September 15, 1870 Thursday 

September 15 Thursday – Sam and Livy wrote from Buffalo to Frank Bliss & Frances T. French, congratulating them on marriage, and regretting that illness in the house prevented them from attending the wedding [MTL 4: 194].

September 17, 1870 Saturday 

September 17 Saturday  Sam’s article “To the Reader,” with a humorous map of Paris, France Fortifications, was printed in the Buffalo Express [McCullough 227]. Budd shows this as “Map of Paris” reprinted with “additional prefatory material” in the Nov. 1870 Galaxy [“Collected” 1012]. See map under Oct. 10 entry.

 

September 19, 1870 Monday

September 19 Monday – John T. Metcalf wrote from Lansing, Iowa.

My Dear Sir: / I want to read your admirable book (“The Innocents Abroad”) but us poor d——s of country newspaper men can’t afford to buy one. We don’t know your publishers.
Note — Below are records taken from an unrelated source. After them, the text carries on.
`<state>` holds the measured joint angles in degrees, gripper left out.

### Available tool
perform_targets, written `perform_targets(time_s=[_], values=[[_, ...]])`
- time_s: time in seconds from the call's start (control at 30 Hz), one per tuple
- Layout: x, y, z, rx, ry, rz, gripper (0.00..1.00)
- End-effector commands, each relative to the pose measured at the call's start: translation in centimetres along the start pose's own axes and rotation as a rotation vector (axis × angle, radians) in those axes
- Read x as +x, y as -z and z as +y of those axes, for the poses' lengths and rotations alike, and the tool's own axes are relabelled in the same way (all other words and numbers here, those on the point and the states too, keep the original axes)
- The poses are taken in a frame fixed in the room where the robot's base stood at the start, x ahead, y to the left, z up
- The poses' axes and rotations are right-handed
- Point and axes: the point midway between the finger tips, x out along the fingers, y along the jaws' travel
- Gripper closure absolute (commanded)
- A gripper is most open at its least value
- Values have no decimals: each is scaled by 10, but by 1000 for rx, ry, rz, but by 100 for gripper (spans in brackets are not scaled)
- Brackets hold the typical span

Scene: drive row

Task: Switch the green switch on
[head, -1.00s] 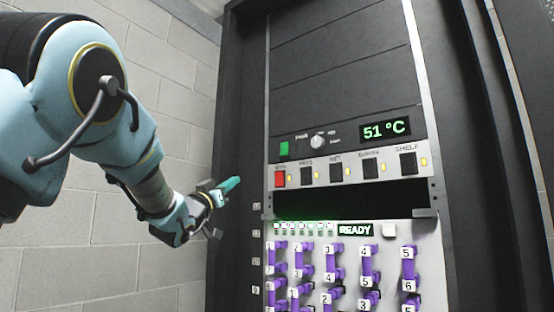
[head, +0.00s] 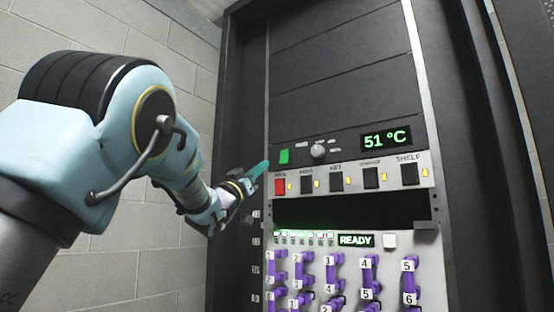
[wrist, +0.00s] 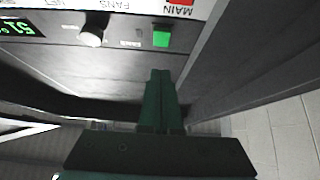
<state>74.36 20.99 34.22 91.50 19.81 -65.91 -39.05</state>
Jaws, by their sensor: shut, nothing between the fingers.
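The green switch (head: 284,156) is a small square on the dark panel at the upper left of the rack front, just above the red MAIN switch (head: 280,187). In the wrist view the green switch (wrist: 161,37) is near the top middle, with the red switch (wrist: 181,2) partly cut off above it. My gripper (head: 266,163) has green fingers, shut and empty. Its tips are just left of the green switch in the head view. In the wrist view my gripper (wrist: 160,72) points at the switch, with a visible gap between them. Whether the switch is on cannot be told.
A grey knob (head: 318,151) and a 51 °C display (head: 386,140) are right of the green switch. Several black switches with amber lights line the strip below. A dark open slot (head: 350,211) and purple-handled levers lie lower. A block wall (head: 130,240) stands left.

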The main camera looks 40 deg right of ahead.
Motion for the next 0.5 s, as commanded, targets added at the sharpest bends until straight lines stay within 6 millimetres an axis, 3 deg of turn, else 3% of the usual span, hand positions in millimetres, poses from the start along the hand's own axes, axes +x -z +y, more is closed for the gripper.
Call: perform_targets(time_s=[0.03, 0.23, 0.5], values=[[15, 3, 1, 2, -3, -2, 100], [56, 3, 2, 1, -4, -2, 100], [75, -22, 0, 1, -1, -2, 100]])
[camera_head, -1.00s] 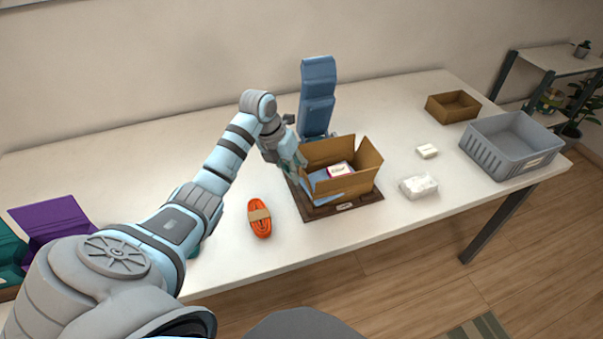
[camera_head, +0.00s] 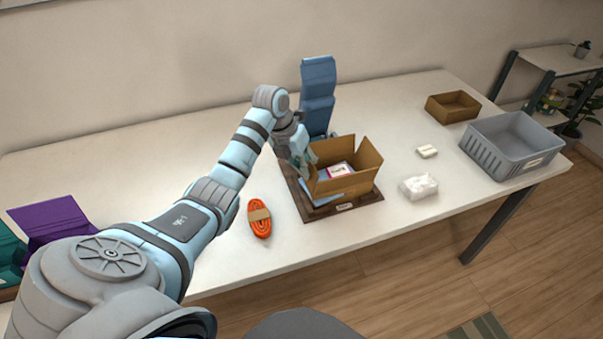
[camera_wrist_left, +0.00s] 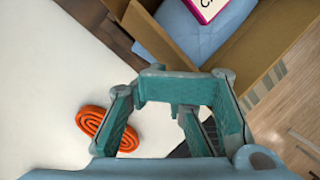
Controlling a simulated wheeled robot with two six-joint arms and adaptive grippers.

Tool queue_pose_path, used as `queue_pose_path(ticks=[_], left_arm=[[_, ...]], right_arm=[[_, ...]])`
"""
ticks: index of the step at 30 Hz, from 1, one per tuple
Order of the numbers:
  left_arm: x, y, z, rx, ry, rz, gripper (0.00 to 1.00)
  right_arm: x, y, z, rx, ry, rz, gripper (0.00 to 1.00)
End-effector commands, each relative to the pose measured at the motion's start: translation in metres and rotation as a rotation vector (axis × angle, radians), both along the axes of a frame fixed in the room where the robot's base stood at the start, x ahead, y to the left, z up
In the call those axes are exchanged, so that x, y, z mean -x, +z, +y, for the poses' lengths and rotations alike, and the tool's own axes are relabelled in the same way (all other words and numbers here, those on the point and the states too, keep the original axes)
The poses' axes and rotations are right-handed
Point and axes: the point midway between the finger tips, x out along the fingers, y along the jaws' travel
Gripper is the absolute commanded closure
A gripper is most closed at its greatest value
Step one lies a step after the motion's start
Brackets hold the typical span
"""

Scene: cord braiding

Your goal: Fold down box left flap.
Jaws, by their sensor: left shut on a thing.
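The open brown cardboard box (camera_head: 349,184) stands on a dark wooden base board (camera_head: 325,211), with its flaps standing up or out. Inside it are a white and pink card (camera_head: 340,169) and something light blue. My left gripper (camera_head: 303,166) is at the box's left side, shut on the left flap; the fingers hide most of that flap. In the left wrist view my teal fingers (camera_wrist_left: 180,92) are near the box's edge (camera_wrist_left: 150,36), and the blue content (camera_wrist_left: 195,30) shows beyond. My right gripper is not in view.
A blue upright stand (camera_head: 318,90) rises behind the box. An orange cord bundle (camera_head: 260,219) lies to its left. A white packet (camera_head: 418,186), a small white block (camera_head: 427,151), a small brown box (camera_head: 453,107) and a grey crate (camera_head: 512,146) are to the right.

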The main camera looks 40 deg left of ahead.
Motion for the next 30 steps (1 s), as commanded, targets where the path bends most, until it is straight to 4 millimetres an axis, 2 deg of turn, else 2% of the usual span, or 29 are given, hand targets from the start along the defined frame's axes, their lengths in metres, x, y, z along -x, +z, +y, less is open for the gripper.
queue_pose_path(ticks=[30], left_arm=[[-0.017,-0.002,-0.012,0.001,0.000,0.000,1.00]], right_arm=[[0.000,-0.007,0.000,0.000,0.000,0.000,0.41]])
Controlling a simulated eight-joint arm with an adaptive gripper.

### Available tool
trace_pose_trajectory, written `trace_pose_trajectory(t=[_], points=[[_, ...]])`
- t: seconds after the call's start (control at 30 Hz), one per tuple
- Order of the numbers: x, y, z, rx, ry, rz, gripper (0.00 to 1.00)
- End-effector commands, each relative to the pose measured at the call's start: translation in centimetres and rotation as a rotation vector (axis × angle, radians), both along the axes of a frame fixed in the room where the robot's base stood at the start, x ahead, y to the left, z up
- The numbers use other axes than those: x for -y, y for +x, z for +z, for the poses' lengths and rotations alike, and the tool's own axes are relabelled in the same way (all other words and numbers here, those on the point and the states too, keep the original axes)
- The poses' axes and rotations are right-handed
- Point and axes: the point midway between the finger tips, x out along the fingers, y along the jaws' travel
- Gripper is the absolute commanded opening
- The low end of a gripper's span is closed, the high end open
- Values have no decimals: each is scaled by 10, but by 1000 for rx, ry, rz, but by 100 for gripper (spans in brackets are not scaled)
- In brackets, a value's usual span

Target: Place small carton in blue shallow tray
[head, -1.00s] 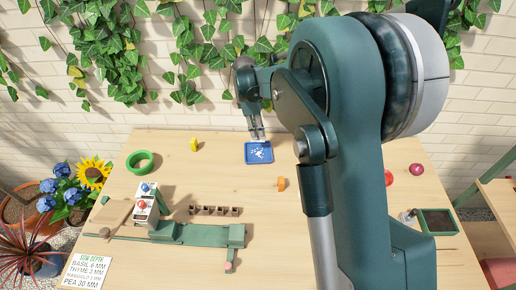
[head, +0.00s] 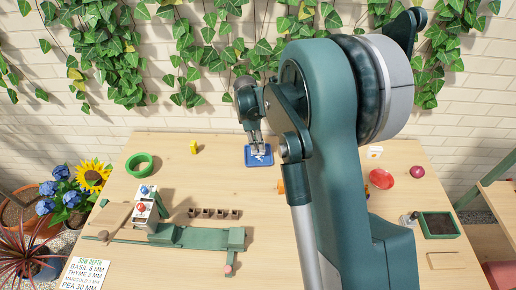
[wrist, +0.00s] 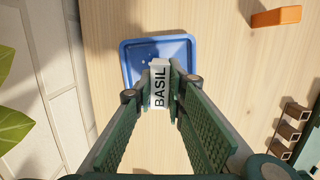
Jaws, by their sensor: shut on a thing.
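A small white carton marked BASIL (wrist: 158,88) sits between the fingers of my gripper (wrist: 154,92) in the wrist view. My gripper is shut on it. The blue shallow tray (wrist: 133,52) lies behind and below the carton in that view. In the head view my gripper (head: 256,148) points down over the blue tray (head: 262,163), and the carton is too small there to make out clearly. White specks show on the tray floor. I cannot tell whether the carton touches the tray, as its lower end is hidden.
An orange block (wrist: 276,16) lies beside the tray. A yellow object (head: 194,147) and a green ring (head: 140,163) stand to the left. Small brown pots (head: 214,213) are nearer the front. A red bowl (head: 381,179) is right of my arm. Table around the tray is clear.

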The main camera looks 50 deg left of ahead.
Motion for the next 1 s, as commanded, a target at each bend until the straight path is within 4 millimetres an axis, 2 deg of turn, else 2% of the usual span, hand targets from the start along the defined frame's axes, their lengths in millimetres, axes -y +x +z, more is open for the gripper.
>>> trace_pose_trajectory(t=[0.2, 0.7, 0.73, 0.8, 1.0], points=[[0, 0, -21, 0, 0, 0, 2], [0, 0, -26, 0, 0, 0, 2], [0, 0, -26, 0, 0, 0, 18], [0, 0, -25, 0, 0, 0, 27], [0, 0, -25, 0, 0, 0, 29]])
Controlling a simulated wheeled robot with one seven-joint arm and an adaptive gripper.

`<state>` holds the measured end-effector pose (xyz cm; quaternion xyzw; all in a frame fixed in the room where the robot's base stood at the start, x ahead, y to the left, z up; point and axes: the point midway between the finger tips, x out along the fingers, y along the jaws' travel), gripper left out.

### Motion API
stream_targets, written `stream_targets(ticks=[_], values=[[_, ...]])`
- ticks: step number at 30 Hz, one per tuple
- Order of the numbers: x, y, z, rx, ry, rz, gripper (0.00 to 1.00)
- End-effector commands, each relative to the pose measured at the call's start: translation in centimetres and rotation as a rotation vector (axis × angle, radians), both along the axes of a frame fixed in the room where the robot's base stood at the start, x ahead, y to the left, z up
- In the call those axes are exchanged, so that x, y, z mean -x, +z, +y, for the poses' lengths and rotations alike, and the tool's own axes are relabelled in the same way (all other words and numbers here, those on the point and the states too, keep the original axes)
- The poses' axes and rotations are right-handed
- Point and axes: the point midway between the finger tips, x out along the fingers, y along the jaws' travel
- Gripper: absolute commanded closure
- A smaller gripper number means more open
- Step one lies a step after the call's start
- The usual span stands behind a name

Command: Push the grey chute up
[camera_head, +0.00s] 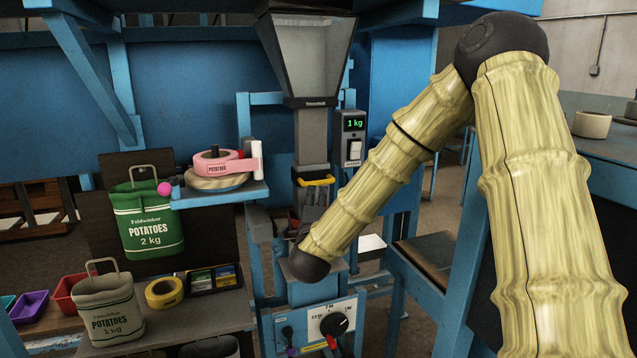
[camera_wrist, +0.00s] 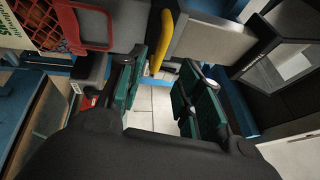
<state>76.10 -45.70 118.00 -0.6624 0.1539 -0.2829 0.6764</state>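The grey chute (camera_head: 311,138) hangs upright below the hopper in the head view, with a yellow handle (camera_head: 316,181) across its lower part. In the wrist view the grey chute (camera_wrist: 208,38) lies across the top, with the yellow handle (camera_wrist: 162,40) on its edge. My gripper (camera_head: 308,216) is just below the handle in the head view, partly hidden by my arm. In the wrist view my gripper (camera_wrist: 160,85) has its green-padded fingers apart, with nothing between them. The handle is just beyond the fingertips; contact cannot be told.
A scale display (camera_head: 354,124) reading 1 kg is right of the chute. A shelf with pink tape (camera_head: 214,166) is at left. A green potato sack (camera_head: 147,218) hangs over a lower bench with a grey-beige sack (camera_head: 108,308). A dial box (camera_head: 318,325) sits below my gripper.

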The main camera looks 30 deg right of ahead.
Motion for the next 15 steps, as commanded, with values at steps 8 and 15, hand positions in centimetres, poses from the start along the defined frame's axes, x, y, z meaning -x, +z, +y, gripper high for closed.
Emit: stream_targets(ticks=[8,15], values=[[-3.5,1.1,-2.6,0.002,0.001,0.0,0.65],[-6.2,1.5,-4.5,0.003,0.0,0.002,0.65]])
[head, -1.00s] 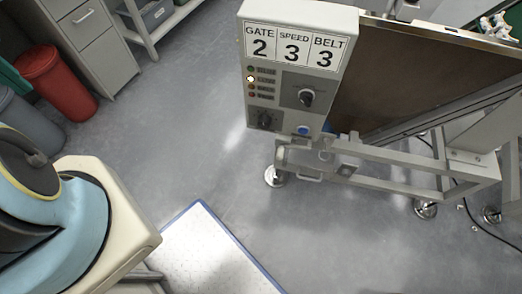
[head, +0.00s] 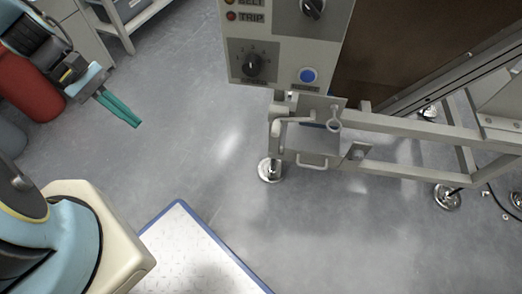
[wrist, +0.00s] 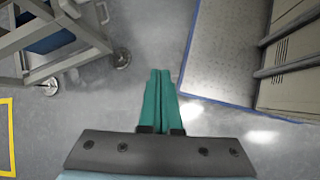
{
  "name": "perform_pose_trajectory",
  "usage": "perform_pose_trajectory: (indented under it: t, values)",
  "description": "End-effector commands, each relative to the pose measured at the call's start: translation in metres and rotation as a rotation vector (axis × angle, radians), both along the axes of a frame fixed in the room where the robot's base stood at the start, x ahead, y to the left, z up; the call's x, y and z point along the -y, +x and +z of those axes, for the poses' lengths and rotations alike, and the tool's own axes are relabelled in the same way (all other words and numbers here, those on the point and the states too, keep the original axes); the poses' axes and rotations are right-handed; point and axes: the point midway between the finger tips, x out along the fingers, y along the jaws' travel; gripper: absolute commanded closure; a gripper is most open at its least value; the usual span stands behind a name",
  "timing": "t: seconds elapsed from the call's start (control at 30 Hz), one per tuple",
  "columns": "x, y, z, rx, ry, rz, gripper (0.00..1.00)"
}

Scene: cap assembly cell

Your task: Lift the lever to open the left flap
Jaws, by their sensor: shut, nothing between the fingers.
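My gripper (head: 121,108) is at the upper left of the head view, with its teal fingers together and empty. In the wrist view its shut fingers (wrist: 160,74) point over bare grey floor and touch nothing. Below the control box in the head view is a metal bracket with a pale bar (head: 292,120) that looks like a lever, and a ring (head: 334,125) beside it. A small D-shaped handle (head: 312,164) sits lower on the bracket. My gripper is well to the left of these, apart from them. I cannot make out a left flap for sure.
The control box (head: 285,72) has a black knob (head: 254,65) and a blue button (head: 308,76). The conveyor frame (head: 420,130) runs to the right on round feet. A blue-edged floor plate (head: 195,255) lies in front. A red bin (head: 28,85) stands left. Floor between is clear.

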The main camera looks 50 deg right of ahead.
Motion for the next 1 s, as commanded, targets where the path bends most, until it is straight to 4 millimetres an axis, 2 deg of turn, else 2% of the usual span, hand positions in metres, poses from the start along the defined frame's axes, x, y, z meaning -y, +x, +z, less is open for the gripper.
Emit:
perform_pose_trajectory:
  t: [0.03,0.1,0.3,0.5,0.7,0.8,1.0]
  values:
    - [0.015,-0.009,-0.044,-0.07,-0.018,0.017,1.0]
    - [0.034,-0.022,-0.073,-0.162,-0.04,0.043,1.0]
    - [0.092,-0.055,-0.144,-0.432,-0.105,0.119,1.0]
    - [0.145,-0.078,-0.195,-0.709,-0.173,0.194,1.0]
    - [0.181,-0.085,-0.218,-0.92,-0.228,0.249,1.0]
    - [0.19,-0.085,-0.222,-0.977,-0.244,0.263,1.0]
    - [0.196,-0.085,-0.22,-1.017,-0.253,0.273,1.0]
Can’t we notice or advertise, and thus come into possession of something good for the mind, of a standard heaps of newspaper men want to reach, but you hold so successfully at your service? [MTPO]. Note: Sam sent this on to Bliss.

September 21?, 1870 Wednesday 

September 21? Wednesday  Sam wrote from Buffalo to Elisha Bliss that he’d written to Elisha’s son, Frank, and that Sam had finished the 7 or 8 chapter of Roughing It this day [MTL 4: 196].

September 22, 1870 Thursday

September 22 Thursday  Sam wrote from Buffalo to Elisha Bliss about the burlesque map of “Fortifications of Paris,” he’d published in the Express. Sam suggested they use the map in posters for Innocents [MTL 4: 198].

September 24, 1870 Saturday

September 24 Saturday  Sam wrote from Buffalo, a letter of introduction for Livy to a local attorney, Franklin D. Locke, asking him to

“…make valid the accompanying power of attorney. It will be a very great favor if you can save her the necessity of getting out of the carriage facing the terrors of the law in your awe-inspiring den” [MTL 4: 200].

September 26, 1870 Monday

September 26 Monday – Vice President “Smiling” Schulyer Colfax wrote to laugh at Sam’s “Fortifications of Paris” map and also Sam’s “masterpiece…your lightning rod article” (“Political Economy” in Galaxy) [MTP].